CHP Genel Başkanı Kemal Kılıçdaroğlu, Millet İttifakı'ndaki ortağı Meral Akşener ile birlikte bir kampanya başlattı.. Cumhurbaşkanı olurlarsa uçak filosunu dağıtacaklarmış.. Bunu vaat olarak sunuyorlar.. İstanbul belediye başkanlığı seçim kampanyasında İmamoğlu'nun da belediyenin arabaları ile ilgili benzer bir vaadi vardı.. Hatta göreve gelir gelmez Yenikapı'da bütün arabaları toplayıp sayım yaptı. Sonuç?.. Eskisinden daha fazla araç tahsis etmek durumunda kaldılar.. Bu yanlış değil. Ya da milleti kandırmak için yapılmış değil.. Sadece göreve gelmeden evvel sayıca çok gördüğü araçları ihtiyaç fazlası zannediyordu Sayın İmamoğlu.. Göreve geldiğinde gördü ki, öyle değilmiş.. Bir daha seçime girecek olsa böyle garip bir vaat ile çıkmaz vatandaşın karşısına.. Mesela bugün Millet İttifakı'nın CB adayı İmamoğlu olsa asla 'Cumhurbaşkanlığı uçaklarını satacağım ve tarifeli uçak kullanacağım" demez.. Çünkü artık öğrendi ki, dışarıdayken atıp tutmak kolay..
**
Kılıçdaroğlu ve Akşener şimdi diyor ki; "eğer Cumhurbaşkanı olursak, uçakları satacağız".. Elbette ülkede hükümet modeli değiştiği için bir parti başkanı olarak yürütmede cumhurbaşkanı üzerinde ne denli tesirli olacaklarını bilmiyoruz bu arada.. Misal ortak adayları Ali Babacan olursa, o da CHP ve İYİ Parti'nin liderleri gibi uçakları satmaya razı olacak mı?.. Öyle ya.. Sanayi ve Teknoloji Bakanı Sayın Mustafa Varank, Ali Babacan'ın bakanlığı döneminde Busan'da Kore yemeği bulamayınca olay çıkardığını, dış gezilerde Mercedes dışında arabaya binmediğini, Londra ve Washington gezilerinde kalacağı otelin yıldız sayısıyla ilgilendiğini söylemişti.. Şimdi Cumhurbaşkanı olursa tarifeli uçakta ekonomi sınıfında mı gidecek?.. Gidemez.. Sayın Kılıçdaroğlu olsun o da gidemez.. Akşener olsun o da... Bakın daha bugün seçim vaadi gibi bunları söylerken kendileri seçim gezileri için çaktırmadan özel jet kullanıyorlar.. Gittikleri kentteki il başkanı twit atıyor aprondan da öyle öğreniyoruz özel jetle gittiklerini.. Yoksa Sabiha Gökçen'den Pegasus'a biniyor numarası yapacaklar..
**
Bu uçak tartışması başladığında, yaklaşık 14 yıl boyunca THY'nin yurtdışı operasyonlarında görev almış, sivil havacılık konusunu iyi bilen bir isim Sayın Cem Sahir İslam arka arkaya birkaç twit attı.. Diyor ki İslam;
".... Misal; beş ülkeye bir haftalık bir Afrika turuna çıktınız. İlk ülkeye tarifeli seferle gittiniz, mutlaka THY uçuyordur, kabul.
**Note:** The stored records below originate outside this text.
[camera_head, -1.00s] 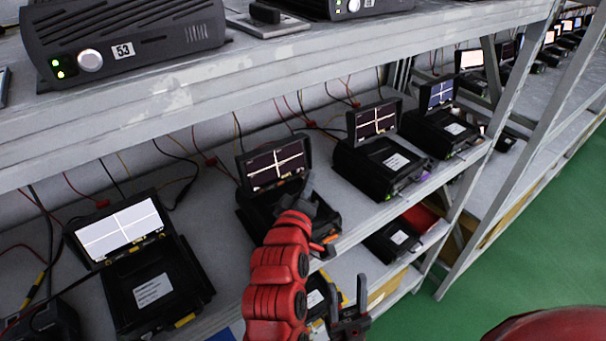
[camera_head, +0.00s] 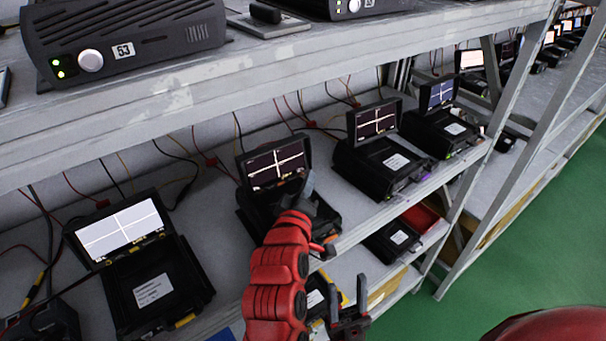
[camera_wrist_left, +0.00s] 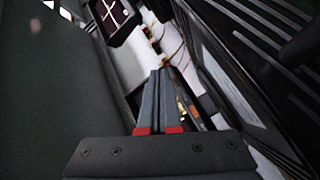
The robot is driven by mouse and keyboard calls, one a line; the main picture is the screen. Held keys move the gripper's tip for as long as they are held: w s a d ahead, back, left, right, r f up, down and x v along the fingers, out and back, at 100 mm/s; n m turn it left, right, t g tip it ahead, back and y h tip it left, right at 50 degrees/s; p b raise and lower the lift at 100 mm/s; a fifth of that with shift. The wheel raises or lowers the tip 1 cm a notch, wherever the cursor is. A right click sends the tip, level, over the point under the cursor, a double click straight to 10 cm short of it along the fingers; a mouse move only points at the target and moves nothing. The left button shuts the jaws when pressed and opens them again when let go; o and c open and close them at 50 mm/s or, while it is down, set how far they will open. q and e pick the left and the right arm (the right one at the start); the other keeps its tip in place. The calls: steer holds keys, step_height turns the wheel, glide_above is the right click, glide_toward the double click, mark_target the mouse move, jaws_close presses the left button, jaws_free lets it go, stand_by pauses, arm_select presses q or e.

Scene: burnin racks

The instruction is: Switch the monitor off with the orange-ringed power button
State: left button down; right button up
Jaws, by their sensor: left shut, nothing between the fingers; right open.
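The monitor (camera_head: 273,168) in front of my left arm has a dark screen with a lit white cross, on a black unit (camera_head: 252,222) on the middle shelf. My left gripper (camera_head: 308,180) is shut and empty, at the lower right corner of this monitor. In the left wrist view the closed fingers (camera_wrist_left: 167,75) reach toward a dark edge with a small orange patch (camera_wrist_left: 193,112) beside them. I cannot make out the orange-ringed button; the fingers may hide it. My right gripper (camera_head: 348,318) is open and empty, low in front of the shelves.
A white-screened monitor (camera_head: 120,228) stands left on its unit, and another dark monitor (camera_head: 376,120) stands right. The upper shelf edge (camera_head: 200,105) runs above my left arm. Cables hang behind. Green floor (camera_head: 520,240) is clear at right.

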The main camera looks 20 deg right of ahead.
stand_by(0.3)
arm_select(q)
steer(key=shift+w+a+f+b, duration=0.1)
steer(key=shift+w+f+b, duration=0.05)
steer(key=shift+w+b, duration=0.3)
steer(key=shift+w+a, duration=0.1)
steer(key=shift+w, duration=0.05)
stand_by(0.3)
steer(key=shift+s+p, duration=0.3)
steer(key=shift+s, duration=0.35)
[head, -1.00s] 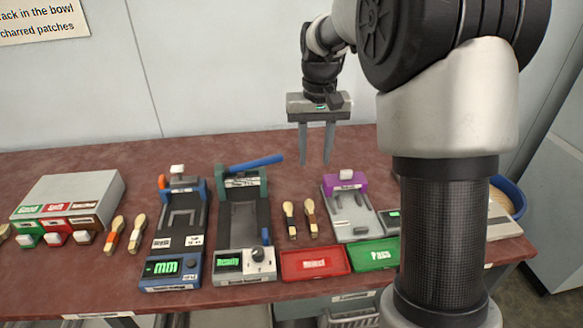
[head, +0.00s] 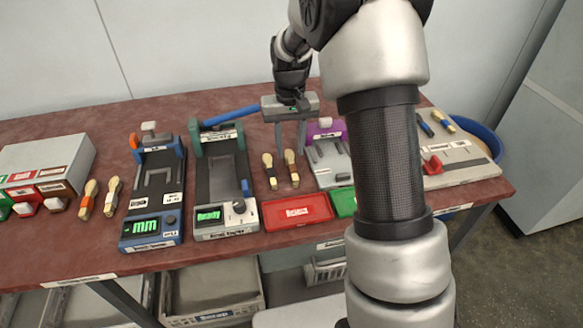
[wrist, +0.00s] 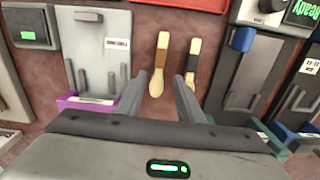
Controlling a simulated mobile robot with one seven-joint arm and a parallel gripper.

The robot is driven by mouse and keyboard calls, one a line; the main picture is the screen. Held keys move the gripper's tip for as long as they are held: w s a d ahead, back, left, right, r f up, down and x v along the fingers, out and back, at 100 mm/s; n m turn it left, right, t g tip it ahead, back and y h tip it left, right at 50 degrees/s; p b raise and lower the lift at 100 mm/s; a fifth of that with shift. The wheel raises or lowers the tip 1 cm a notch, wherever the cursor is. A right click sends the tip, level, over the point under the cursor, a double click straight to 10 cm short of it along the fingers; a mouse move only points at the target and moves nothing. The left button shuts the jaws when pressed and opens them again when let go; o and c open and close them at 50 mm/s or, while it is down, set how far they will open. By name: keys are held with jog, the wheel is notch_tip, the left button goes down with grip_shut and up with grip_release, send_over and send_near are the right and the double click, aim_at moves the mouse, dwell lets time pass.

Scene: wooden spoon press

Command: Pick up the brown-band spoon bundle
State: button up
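The brown-band spoon bundle (head: 293,172) lies on the red-brown table, the right one of two spoons beside the red tray in the head view. In the wrist view its brown band (wrist: 160,50) is clear, with the pale bowl end nearer me. A dark-band spoon (head: 270,172) lies beside it; in the wrist view this spoon (wrist: 191,62) is on the right. My gripper (head: 290,149) is open and empty, above the spoons' bowl ends. In the wrist view its fingertips (wrist: 161,77) straddle the brown-band spoon in the picture, apart from it.
A purple-ended fixture (head: 330,168) stands close right of the spoons, and a grey press with a blue lever (head: 222,185) stands close left. A red tray (head: 297,211) lies in front. More banded spoons (head: 112,197) lie far left.

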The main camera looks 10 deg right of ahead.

Peki sonraki, sonraki, sonraki ve sonraki ülkeye nasıl gideceksiniz?..." Açalım. İstanbul – Mozambik THY'nin uçağıyla gittiniz.. Mozambik'ten Madagaskar'a THY tarifeli seferimiz var mı? Madagaskar'dan Tanzanya'ya mesela.. Devam edelim Cem Sahir İslam'dan; "... Kendi milli havayoluyumuz ve uçaklarımız dururken, adı sanı duyulmamış yerel bölgesel havayollarının emniyeti şüpheli uçaklarıyla mı uçacaksınız?.. Elbette hayır.. O durumda bir yol (seçenek) olarak THY'den bir haftalığına uçak kiralamak gerekiyor. Onun maliyetinden haberiniz var mı peki? Tabii ki yok. Şöyle söyleyeyim; diyelim ki 25-30 defa böyle sefere çıktınız, maliyetler neredeyse eşitlenir...." Sayın İslam'ın bahsettiği denklem elbette seçim meydanlarında anlatılmayacak. Ama iş başa düştüğünde bu gerçekle yüzleşilecek. Devam; ".... Şimdi gelelim havayolları marka olmuş ülkelere, mesela Almanya'ya, Fransa'ya vb. Bunlar her alanda güçlü ülkeler. Tam da en başta bahsettiğim sebeple bu ülkelerin güçlü birer VIP filoları vardır. Havayolları THY kadar olmasa da kapsamlı networklere uçar vs. ama seri seyahatlerde tarifeli uygun olmaz. Kiralamaya kalksalar nihaî masrafı uzar gider. Üstelik devletin işlerinde saat, zamanlama anî kararlar sonucu erken veya geç gelme/ayrılma önemli ayrıntılardır. Muhabbet iyi gider kalış bir gün uzar veya masaya yumruk vurulur, bir saat içinde o ülke terk edilir vb.... Yani Kılıçdaroğlu'nun ve Akşener'in nin pişirip pişirip önümüze koyduğu, 'tarifeli uçakla gideceğiz' meselesi ne ekonomik ne de siyasî olarak şu ölçekteki bir Türkiye'ye uygun değildir. Masraflı olur, devletin değerli zamanını yok yere yer..."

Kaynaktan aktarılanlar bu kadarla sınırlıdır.